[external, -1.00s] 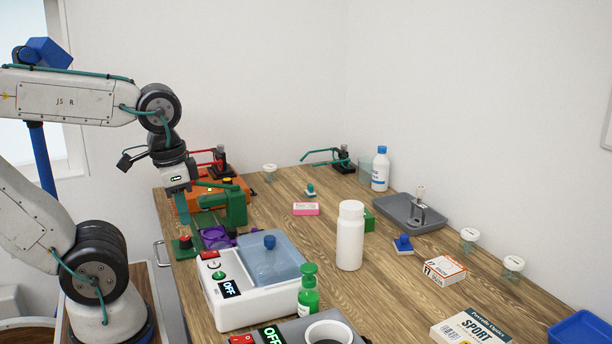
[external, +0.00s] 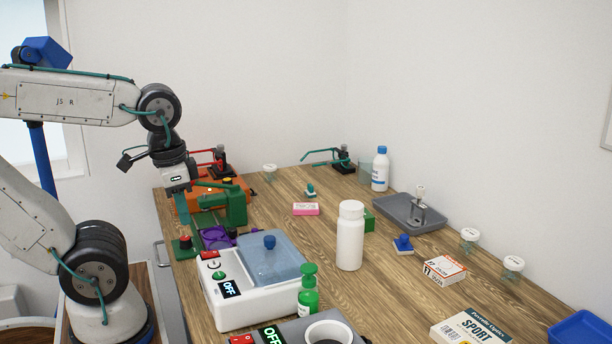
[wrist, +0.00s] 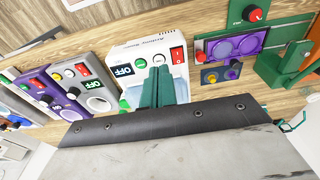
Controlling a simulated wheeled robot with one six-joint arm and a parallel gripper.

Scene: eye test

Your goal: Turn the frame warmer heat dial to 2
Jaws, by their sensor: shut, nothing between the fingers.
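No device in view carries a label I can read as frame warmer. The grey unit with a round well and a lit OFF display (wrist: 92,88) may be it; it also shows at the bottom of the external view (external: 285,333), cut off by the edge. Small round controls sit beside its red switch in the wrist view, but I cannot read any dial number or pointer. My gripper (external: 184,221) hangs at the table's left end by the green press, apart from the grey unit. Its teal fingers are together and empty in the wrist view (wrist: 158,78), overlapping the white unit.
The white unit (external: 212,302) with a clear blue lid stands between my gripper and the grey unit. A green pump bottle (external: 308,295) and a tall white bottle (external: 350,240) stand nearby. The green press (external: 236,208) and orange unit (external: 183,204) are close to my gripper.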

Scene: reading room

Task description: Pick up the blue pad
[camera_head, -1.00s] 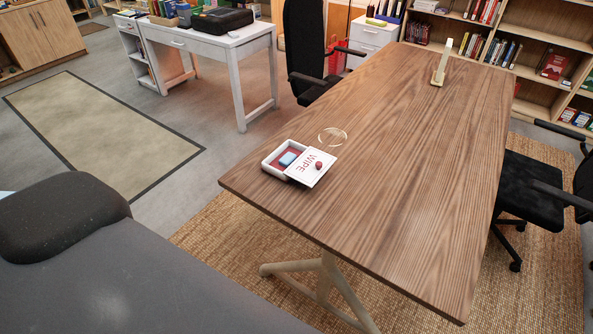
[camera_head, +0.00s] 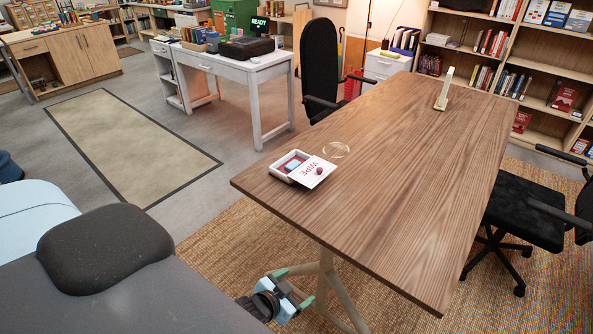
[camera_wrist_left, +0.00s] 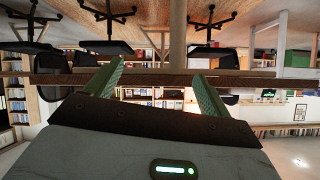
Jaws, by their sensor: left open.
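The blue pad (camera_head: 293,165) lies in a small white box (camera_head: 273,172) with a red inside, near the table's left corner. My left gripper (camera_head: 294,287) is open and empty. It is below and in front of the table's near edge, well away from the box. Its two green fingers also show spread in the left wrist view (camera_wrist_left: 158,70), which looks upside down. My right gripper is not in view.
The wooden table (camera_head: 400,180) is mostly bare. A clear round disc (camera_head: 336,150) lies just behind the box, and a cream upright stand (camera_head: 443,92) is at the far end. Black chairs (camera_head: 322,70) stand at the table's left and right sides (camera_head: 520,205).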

====

- [Task details]:
Above are the entries. Output exactly the lines beginning with the line that has "Controlling a simulated" and ending with the line that has "Your goal: Turn".

- [Written response]:
Controlling a simulated wheeled robot with one six-joint arm and a parallel gripper.

Scene: eye test

Your goal: Turn the frame warmer heat dial to 2

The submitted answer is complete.